When asked what Davis would think of racial progress achieved in Mississippi in recent years, the author spoke with certainty about the late Baptist leader. “He would feel much has been done, but there’s much unfinished business.”

In 1989, Davis died in Jackson at age 85. He left behind a lasting legacy as a humanitarian.

After Renick’s mid-June lecture, Charles Holmes, a Tougaloo College professor, recalled meeting Dr. Davis many years ago. Devoting a book to this extraordinary Mississippian, he said, was quite a deserving tribute.

In 1965, Davis addressed the U.S. Commission on Civil Rights as a racial reconciliation champion. “A new sunrise of interfaith and biracial good will stands at the gate of the morning in Mississippi to bind up the broken hearted,” Davis told the federal agency. “Tyranny must go.”

The book highlights many notable observations from the pastor’s personal diaries.

A graduate of Forest Hill High in Jackson in 1962, Renick told his Mississippi audience his own life experienced a sudden transformation. A self-described “racist” until he was 19 years old, his heart abruptly changed, he said, under the influence of Mississippi College instructors.

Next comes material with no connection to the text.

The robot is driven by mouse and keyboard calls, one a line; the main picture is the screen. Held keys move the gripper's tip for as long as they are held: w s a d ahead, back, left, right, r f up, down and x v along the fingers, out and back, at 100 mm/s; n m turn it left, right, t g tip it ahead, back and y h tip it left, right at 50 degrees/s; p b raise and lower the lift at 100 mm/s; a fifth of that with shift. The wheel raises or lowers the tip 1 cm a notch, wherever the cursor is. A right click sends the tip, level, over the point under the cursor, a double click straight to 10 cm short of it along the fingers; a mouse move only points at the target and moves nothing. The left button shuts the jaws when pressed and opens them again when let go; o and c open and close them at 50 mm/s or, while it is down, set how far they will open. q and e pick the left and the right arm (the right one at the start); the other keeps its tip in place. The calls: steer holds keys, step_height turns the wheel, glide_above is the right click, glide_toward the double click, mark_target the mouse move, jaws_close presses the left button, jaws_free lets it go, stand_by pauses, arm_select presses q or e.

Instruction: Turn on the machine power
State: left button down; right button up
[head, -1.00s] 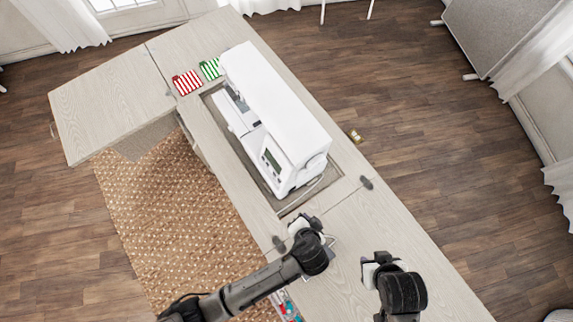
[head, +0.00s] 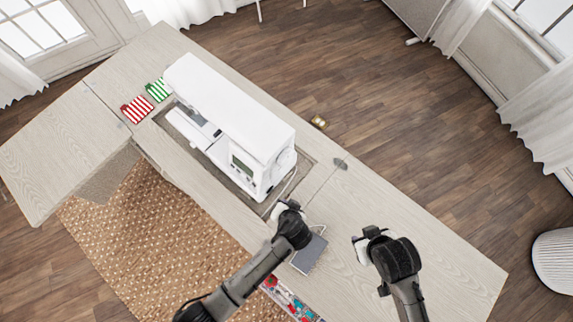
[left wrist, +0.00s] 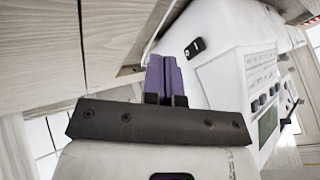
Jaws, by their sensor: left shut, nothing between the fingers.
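The white sewing machine (head: 222,112) sits in the recess of the cabinet top. In the left wrist view its end face (left wrist: 215,75) is close, with a small black switch (left wrist: 195,47) on it. I cannot tell the switch's position. My left gripper (head: 281,207) is near the machine's near end in the head view. Its purple fingers (left wrist: 164,75) are together and empty, pointing near the machine's end, below and left of the switch in the picture. Contact is not clear. My right gripper (head: 364,240) is over the cabinet top, away from the machine; its finger gap is unclear.
Red-striped (head: 137,109) and green-striped (head: 158,90) cloths lie beyond the machine. A grey flat item (head: 309,254) lies by my left wrist. An open drawer (head: 290,300) holds small colored items. A small brass-colored object (head: 319,122) is past the cabinet's far edge.

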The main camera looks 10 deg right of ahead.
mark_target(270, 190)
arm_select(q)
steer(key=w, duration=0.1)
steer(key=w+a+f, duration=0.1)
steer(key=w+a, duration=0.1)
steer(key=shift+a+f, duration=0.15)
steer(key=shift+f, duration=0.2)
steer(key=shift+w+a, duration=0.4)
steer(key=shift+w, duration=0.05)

People like political science professor, the late Billy Hicks, “helped change my life.”

By his early 20s, Oren Renick featured the life of Rev. Davis for his master’s thesis at Mississippi College. Dr. Renick later received his law degree at the MC School of Law in Jackson.

Presently, Oren and his wife, Judy, a 1966 MC graduate and Aberdeen native, live in San Marcos, Texas. The couple met as MC student debaters.

A Texas State professor of health administration, Dr. Renick earned his master’s in public health from Tulane and a master’s in theology at New Orleans Baptist Theological Seminary.

His insightful book will be utilized by students in Christian Studies classes this fall at MC’s Provine Chapel at his Baptist-affiliated alma mater.